## YOUR TASK
List each line of the data in which the string "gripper" appears.

-------- RECORDED DATA --------

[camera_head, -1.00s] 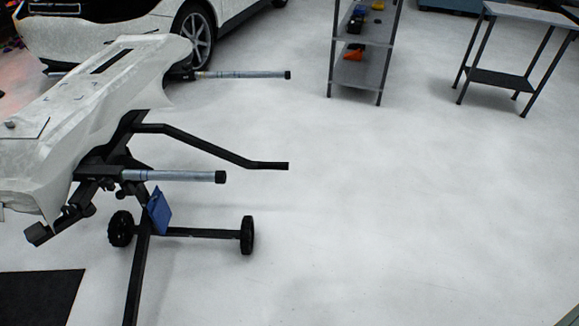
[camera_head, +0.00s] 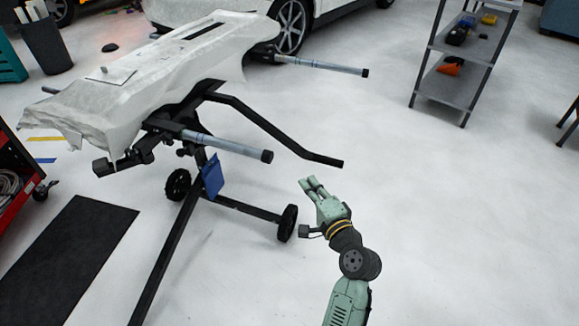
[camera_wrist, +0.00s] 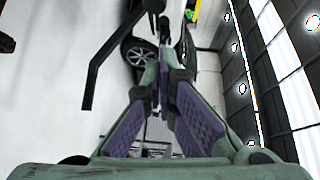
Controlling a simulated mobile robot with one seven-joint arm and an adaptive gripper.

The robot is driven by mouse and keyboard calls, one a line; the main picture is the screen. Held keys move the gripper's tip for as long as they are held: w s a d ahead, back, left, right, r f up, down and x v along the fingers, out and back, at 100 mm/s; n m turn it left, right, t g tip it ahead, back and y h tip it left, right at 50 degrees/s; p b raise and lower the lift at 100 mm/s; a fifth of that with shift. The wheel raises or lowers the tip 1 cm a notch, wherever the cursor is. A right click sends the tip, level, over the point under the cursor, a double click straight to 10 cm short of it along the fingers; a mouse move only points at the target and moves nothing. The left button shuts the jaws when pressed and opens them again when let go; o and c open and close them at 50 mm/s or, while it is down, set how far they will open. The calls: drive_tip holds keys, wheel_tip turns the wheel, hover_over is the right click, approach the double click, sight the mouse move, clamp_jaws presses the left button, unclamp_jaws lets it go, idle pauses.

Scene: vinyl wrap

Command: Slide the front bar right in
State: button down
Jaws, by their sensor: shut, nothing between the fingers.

--------

## EXERCISE OUTPUT
Controlling a simulated mobile robot with one seven-joint arm and an adaptive gripper.
The robot is driven by mouse and keyboard calls, one a line; the main picture is the screen. Held keys move the gripper's tip for as long as they are held: w s a d ahead, back, left, right, r f up, down and x v along the fingers, out and back, at 100 mm/s; n m turn it left, right, t g tip it ahead, back and y h tip it left, right at 50 degrees/s; p b raise and lower the lift at 100 mm/s; a fifth of that with shift. The wheel raises or lowers the tip 1 cm a notch, wherever the cursor is. A right click sends the tip, level, over the point under the cursor, a double click straight to 10 cm short of it along the fingers; a mouse move only points at the target and moves nothing. The left button shuts the jaws when pressed and opens them again when let go; o and c open and close them at 50 mm/s or, while it is down, set how far they will open. The calls: drive_tip holds keys, wheel_tip turns the wheel, hover_over is the right click, approach the double click, sight the mouse move, clamp_jaws presses the left button, unclamp_jaws lets it go, idle pauses.

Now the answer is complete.